C0 = 2000 #Montant d'achat X0 ou plus, prix de vente inférieur à X1[!]
C1 = 1000 #Montant d'achat X1 ou plus, prix de vente inférieur à X2[!]
C2 = 500 #Montant d'achat X2 ou plus, prix de vente inférieur à X3[!]

yourX = 120 # [!]
yourY = 500 # [!]

plt.rcParams["font.size"] = 15
fig = plt.figure(facecolor='#F5FBFF', figsize=(15,10))
ax = fig.subplots(1,1)
make_and_plot_data(X0, X1, C0)
make_and_plot_data(X1, X2, C1)
make_and_plot_data(X2, X3, C2)
ax.xaxis.set_major_formatter(plt.FuncFormatter(lambda x, loc: f'{int(x):,}'))

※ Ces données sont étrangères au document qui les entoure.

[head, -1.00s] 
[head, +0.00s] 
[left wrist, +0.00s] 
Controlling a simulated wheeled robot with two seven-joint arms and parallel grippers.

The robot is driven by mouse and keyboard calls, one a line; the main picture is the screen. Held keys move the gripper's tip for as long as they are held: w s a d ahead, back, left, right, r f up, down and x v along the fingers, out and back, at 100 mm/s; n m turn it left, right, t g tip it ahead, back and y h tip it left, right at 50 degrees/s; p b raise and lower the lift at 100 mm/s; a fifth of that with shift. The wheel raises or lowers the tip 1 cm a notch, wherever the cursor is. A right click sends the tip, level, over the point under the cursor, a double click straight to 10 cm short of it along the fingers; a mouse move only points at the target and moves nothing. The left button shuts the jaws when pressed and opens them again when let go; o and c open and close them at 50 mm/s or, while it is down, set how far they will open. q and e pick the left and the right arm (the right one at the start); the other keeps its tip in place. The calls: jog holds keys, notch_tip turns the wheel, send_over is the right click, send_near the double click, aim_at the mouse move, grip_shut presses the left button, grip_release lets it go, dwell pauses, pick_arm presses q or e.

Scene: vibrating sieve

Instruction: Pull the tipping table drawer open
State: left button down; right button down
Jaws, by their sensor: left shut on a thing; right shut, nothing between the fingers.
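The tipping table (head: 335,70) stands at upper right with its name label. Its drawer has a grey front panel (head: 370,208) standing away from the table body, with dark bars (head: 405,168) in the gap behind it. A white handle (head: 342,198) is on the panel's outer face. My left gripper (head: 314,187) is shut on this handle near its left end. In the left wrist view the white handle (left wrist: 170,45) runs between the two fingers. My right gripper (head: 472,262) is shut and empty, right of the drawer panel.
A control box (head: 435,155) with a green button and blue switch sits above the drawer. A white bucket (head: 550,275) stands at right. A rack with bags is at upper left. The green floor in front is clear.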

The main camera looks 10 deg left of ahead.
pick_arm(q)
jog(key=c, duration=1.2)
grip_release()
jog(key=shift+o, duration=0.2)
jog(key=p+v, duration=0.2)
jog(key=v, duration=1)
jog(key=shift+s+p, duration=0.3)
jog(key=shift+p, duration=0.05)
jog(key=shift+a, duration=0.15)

ax.yaxis.set_major_formatter(plt.FuncFormatter(lambda x, loc: f'{int(x):,}'))
ax.vlines(x=yourX, ymin=0, ymax=C0, color='red')
ax.text(x=yourX*1.03, y=yourY*1.1, s=f'{yourY} @ {yourX:,}', color='red', fontsize=20)
fig.savefig('./data/img/bananaCostSim.png')
plt.show()